Präs. Dann habe ich mich auf eine irrthümliche Mittheilung gestützt. Vor dem Ausgange der Sitzung werde ich mir das dießfällige Protokoll vorlegen lassen, und wenn Irrthümlichkeiten statt gefunden haben, so werden sie sich von selbst beheben. Wünscht Jemand noch das Wort in dieser Formalengelegenheit? Pillersdorff. Ich bitte ums Wort, um das zu bemerken, was bereits der Herr Abg. Dilewski bemerkt hat. Die Deputierten Wiens befinden sich in einer Stellung, die in der Angelegenheit für das Interesse und den Gewerbstand dieser Residenz von höchster Wichtigkeit ist. Sie sind verpflichtet, Alles das im Reichstag zu heben, was zur Begegnung dieser Schwierigkeit erforderlich ist. Ich glaube daher erwähnen zu müssen, daß der Abgeordnete, welcher den Antrag gestellt hat, auch den übrigen Deputierten Wiens die Sache hätte mittheilen sollen; und ich bin überzeugt, daß sich alle dabei beteiligt hätten, und niemals die Absicht haben würden, sich auszuschließen, sondern ihre Überzeugung auszusprechen, was sie nur immer tun, nach ihrem besten Willen tun können, um den beantragten Zweck zu fördern. (Beifall.) Neu manu. Als Deputierter der Leopoldstadt unterschreibe ich die Worte des geehrten Redners vor mir im vollsten Umfange, und bedaure nur, dass der Deputierte für die Roßau nicht auch die übrigen Kollegen zur Unterschrift dieses Gesuches angegangen hat.

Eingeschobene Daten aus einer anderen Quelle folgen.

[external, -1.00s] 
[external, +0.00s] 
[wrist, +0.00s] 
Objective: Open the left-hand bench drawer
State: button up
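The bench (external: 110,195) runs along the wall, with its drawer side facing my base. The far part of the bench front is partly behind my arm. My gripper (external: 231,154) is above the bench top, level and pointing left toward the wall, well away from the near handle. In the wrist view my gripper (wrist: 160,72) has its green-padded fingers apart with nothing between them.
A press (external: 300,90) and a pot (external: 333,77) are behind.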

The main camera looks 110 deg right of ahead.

Löhner. Ich habe nur eine einfache Bemerkung zu machen, daß die Umstände, die den Abg. Brestel und einige seiner Freunde bewogen haben, diesen Antrag als dringlich also gleich vorzubringen, erst gestern Abends ihr Ende erreicht haben, daß also die Stunde selbst uns sehr wenig Zeit gelassen hat, um den Antrag vorläufig Mehreren mitteilen zu können.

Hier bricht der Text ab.